Pas seulement d’ailleurs entre les principaux rôles (les deux rivaux joués par Sterling Hayden dans le rôle de Johnny Guitar et par Scott Brady dans le rôle du Dancin' Kid) mais aussi tous les seconds rôles. Il y a de ces évolutions-là dans chacun des groupes en conflit : dans la bande des quatre mineurs poussés à devenir voleurs de banques ; dans le posse (la milice) avec notamment l’opposition entre le marshal légaliste (joué par Royal Dano) et le shérif influencé par la foule (joué par Ward Bond), etc.
Pour ce qui est des femmes, malgré l’étrangeté presque spectrale de Joan Crawford, la romance vous emporte par moments, ou bien la compassion vous émeut. Mais le plus souvent, une réplique de l'actrice, ou une de ses attitudes qui vise à exciter la rivalité des hommes vous refroidit.
Pourtant, une scène avec elle est extraordinaire. Sa tenue blanche quand elle joue du piano devant les lyncheurs est à la fois ridicule et magnifique. Ridicule car on sent que Nicholas Ray veut maintenir dans cette scène une composante réaliste qui s'avère impossible ; et magnifique car il ne renonce pas à la poésie insolite qui caractérise l'ensemble du film. On dirait alors que, sur l'estrade du saloon, c’est comme si une étrange robe, blanche et musicale, cinglait la troupe en noir qui s’approche d’elle en un cercle malveillant.
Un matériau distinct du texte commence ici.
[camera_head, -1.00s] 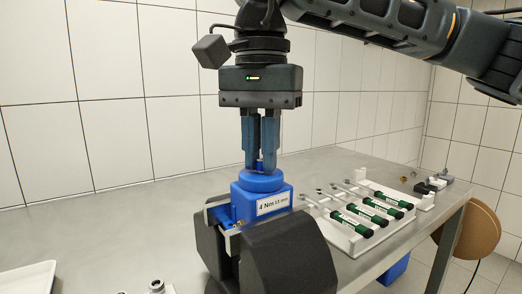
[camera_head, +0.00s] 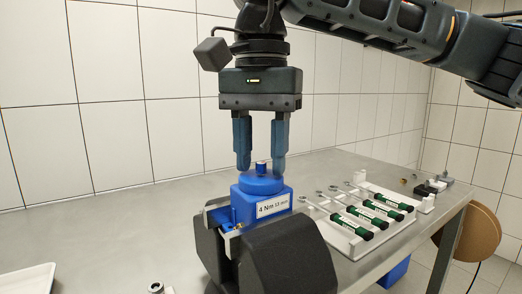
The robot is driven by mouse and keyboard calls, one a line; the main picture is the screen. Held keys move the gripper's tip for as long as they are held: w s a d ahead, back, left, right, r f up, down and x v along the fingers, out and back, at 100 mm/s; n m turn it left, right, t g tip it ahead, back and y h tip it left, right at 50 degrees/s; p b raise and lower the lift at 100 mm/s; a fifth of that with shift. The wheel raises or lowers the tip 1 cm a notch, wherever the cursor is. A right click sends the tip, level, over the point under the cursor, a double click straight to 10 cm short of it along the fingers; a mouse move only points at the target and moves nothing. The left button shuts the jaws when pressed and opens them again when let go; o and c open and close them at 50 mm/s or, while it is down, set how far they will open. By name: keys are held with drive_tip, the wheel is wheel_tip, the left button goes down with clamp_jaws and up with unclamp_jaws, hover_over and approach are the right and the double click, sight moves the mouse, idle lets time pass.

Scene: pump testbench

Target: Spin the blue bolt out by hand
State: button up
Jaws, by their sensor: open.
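The blue bolt (camera_head: 261,168) stands upright as a small peg on top of the round blue cap of the blue block (camera_head: 245,205). The block carries a white label reading "4 Nm 13 mm" and sits in a metal-jawed holder on a dark body. My gripper (camera_head: 261,172) points straight down with its blue fingers spread apart on both sides of the bolt, with gaps visible between. It is open and empty. The fingertips are low, near the top of the cap; I cannot tell whether they touch it.
A white tray (camera_head: 345,238) with several green-handled wrenches (camera_head: 352,225) lies to the right on the grey table (camera_head: 120,235). A white tray (camera_head: 28,282) is at the front left. Small dark parts stand at the back right. The table's left side is mostly clear.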

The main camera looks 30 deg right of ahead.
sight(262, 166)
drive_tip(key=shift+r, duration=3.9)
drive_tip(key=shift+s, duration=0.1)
On est épaté aussi par la mise en scène d'un autre passage : la transformation rapide des villageois, d'abord recueillis au cimetière et tous élégamment vêtus de noir, en une milice à cheval de corbeaux surexcités et lyncheurs. La chorégraphie des mouvements collectifs et de leurs hésitations internes est très réussie.
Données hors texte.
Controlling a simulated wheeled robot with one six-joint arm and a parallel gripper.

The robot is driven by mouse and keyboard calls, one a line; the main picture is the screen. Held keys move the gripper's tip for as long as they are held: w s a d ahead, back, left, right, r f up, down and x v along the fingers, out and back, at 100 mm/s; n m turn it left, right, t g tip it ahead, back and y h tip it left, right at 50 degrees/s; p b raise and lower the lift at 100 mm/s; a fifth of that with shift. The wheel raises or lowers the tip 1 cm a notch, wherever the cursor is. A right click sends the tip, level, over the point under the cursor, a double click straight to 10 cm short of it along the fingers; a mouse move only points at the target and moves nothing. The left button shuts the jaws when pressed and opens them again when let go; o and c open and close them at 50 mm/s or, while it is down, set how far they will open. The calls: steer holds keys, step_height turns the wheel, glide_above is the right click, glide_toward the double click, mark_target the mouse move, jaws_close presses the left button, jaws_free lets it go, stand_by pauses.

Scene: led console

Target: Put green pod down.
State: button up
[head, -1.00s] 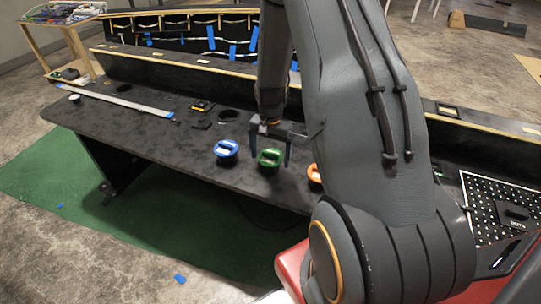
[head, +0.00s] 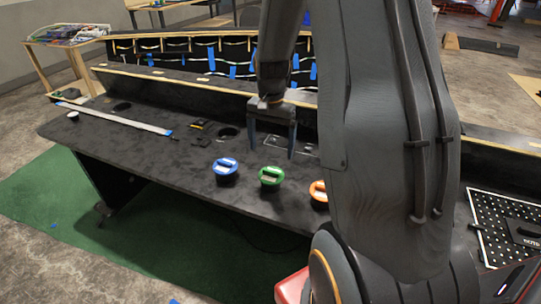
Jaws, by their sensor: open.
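The green pod (head: 271,176) sits upright on the black console top (head: 160,150), near its front edge. The blue pod (head: 226,168) is just left of it. The orange pod (head: 318,191) is to its right, partly hidden by my arm. My gripper (head: 271,151) is open and empty, pointing down, above and behind the green pod and apart from it.
A round hole (head: 229,133) lies in the console top behind the blue pod. Small black parts (head: 200,127) and a long silver strip (head: 115,118) lie further left. A raised ledge (head: 180,80) runs along the back. The left front of the top is clear.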

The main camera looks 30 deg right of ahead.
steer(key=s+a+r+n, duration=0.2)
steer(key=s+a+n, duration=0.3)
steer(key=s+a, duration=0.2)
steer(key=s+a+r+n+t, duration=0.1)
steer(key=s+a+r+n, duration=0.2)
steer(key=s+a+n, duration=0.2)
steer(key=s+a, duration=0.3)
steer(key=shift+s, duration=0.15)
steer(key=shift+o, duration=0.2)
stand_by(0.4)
Cet entre-deux mi-réaliste mi-fantastique semble être un choix de Ray et non de la confusion, mais dans la plupart des scènes - sauf celles-ci donc à mon avis - les deux niveaux, poétique et réaliste, se heurtent de manière gênante, ou bien ils se succèdent d’une séquence à l’autre sans cohérence de ton. Le plus souvent, il n’arrive pas à les composer ensemble avec harmonie comme cela est réussi dans ces deux scènes.
Ajoutons que ceux qui aiment les couleurs flamboyantes dans les paysages, les intérieurs et les costumes ne seront pas déçus : comme dans Party Girl, c'est une des marques de Nicholas Ray, à laquelle Wim Wenders rendra hommage avec son chef op Robby Mueller dans The American Freund, l'Ami Americain.
Le gunfight final au revolver dans une baraque au sommet de la montagne est original puisqu‘il opposera principalement les deux femmes rivales et non deux hommes.
Au bout du compte, ce film n’a pas volé son statut de "film culte » et les spectateurs dans leur diversité y trouvent leur compte. Même les prestations des deux femmes, qu’on déplore par moments car elles sont surjouées, s’intègrent au film de manière acceptable par leur bizarrerie même.
Et la splendide chanson de Peggy Lee qui clôture le film réhabilite la vérité sur la magnificence des femmes, ce qui nous subjugue tellement - ce que Joan Crawford n’arrivait pas à illustrer, malgré l’évidence du projet de Nicholas Ray.
(Note de 2020 publiée en nov. 2024).